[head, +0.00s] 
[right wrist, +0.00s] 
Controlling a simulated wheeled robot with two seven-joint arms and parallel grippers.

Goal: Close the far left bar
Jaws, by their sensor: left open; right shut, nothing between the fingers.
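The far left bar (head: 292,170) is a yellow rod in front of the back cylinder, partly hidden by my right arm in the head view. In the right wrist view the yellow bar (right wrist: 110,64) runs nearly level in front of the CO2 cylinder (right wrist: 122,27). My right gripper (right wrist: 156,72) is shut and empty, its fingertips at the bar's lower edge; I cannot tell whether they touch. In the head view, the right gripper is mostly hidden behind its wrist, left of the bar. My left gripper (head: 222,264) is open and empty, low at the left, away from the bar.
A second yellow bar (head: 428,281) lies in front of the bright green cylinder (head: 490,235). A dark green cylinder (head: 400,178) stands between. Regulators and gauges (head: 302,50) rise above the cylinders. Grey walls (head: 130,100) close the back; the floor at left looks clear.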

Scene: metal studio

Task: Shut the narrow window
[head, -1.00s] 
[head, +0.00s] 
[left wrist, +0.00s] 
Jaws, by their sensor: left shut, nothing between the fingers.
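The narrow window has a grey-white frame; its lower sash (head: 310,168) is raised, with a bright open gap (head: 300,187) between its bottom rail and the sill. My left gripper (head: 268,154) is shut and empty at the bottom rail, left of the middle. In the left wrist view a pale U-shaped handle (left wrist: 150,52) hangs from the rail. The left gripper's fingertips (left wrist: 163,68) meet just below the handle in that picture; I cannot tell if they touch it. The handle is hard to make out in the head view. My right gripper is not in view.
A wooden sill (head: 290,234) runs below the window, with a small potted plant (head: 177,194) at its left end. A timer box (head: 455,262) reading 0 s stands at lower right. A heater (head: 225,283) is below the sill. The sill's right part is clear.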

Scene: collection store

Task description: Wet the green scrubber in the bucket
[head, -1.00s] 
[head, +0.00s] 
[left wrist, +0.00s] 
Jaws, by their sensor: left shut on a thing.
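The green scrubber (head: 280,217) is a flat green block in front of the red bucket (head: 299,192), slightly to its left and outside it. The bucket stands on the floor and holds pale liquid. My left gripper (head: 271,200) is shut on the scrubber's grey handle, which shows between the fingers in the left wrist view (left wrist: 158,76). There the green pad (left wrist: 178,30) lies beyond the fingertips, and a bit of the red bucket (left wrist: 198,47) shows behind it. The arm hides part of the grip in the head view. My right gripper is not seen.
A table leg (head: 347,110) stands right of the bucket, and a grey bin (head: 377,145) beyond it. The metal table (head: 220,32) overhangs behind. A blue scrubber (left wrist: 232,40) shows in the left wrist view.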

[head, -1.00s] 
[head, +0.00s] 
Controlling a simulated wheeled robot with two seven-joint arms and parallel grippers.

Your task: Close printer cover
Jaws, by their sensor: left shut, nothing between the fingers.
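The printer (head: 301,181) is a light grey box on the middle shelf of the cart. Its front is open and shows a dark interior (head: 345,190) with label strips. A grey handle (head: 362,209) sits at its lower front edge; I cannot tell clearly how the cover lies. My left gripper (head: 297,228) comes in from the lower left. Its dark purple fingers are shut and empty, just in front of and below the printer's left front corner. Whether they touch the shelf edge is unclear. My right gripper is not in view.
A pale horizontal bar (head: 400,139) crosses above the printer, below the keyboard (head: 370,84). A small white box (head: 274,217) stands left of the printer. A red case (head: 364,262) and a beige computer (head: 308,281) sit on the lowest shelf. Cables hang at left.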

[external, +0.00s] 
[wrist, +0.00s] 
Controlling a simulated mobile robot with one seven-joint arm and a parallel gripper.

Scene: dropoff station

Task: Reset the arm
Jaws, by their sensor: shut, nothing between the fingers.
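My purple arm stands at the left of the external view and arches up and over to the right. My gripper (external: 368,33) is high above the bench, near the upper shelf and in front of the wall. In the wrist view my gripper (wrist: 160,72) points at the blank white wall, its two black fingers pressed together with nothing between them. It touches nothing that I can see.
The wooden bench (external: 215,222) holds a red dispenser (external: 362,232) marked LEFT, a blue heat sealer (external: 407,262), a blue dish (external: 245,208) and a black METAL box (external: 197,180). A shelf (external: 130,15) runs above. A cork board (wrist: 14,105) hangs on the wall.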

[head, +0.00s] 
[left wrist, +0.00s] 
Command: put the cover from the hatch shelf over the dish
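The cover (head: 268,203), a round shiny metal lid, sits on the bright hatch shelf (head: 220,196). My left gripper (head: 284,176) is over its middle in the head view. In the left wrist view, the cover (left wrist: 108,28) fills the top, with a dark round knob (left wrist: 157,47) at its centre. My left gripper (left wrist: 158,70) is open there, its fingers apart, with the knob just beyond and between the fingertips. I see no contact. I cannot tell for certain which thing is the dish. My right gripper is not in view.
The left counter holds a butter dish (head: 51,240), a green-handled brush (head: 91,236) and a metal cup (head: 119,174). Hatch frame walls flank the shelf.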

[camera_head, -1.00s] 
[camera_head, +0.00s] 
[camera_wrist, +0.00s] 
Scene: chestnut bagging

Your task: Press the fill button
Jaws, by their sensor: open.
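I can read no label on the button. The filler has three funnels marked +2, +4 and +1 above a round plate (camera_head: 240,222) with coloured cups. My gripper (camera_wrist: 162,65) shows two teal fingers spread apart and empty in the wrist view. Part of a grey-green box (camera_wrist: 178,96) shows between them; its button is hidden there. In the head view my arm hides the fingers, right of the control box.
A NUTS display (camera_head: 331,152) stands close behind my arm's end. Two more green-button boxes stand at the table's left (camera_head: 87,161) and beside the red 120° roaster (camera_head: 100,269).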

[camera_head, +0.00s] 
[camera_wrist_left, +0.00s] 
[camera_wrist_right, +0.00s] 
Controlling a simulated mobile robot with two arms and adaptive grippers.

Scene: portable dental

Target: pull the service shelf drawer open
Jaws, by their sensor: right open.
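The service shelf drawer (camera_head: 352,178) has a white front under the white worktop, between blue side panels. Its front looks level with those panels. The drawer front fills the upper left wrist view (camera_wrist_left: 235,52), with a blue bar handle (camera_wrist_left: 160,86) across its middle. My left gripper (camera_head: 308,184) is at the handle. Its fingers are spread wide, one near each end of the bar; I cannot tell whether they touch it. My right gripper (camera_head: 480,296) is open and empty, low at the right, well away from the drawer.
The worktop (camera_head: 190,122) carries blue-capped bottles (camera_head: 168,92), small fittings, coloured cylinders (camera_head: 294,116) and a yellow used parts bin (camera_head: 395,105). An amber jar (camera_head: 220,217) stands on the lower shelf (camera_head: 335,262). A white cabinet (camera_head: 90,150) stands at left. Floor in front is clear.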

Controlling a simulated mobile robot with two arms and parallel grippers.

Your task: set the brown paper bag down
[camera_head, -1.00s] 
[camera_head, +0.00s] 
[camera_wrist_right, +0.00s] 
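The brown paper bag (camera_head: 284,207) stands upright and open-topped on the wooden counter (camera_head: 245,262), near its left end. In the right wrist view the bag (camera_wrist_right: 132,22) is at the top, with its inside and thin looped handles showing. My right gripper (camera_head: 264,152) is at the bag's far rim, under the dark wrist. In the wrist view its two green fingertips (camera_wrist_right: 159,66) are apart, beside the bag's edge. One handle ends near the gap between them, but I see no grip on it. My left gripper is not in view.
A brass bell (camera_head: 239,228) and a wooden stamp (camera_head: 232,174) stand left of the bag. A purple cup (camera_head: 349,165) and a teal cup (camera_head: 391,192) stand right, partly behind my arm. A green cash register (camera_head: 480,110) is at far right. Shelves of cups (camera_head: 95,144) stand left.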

▶ [Exercise requirements] From the listing above, collect every line that mentions the word "Your".

▶ [Written solution]
Your task: Close printer cover
Your task: Press the fill button
Your task: set the brown paper bag down

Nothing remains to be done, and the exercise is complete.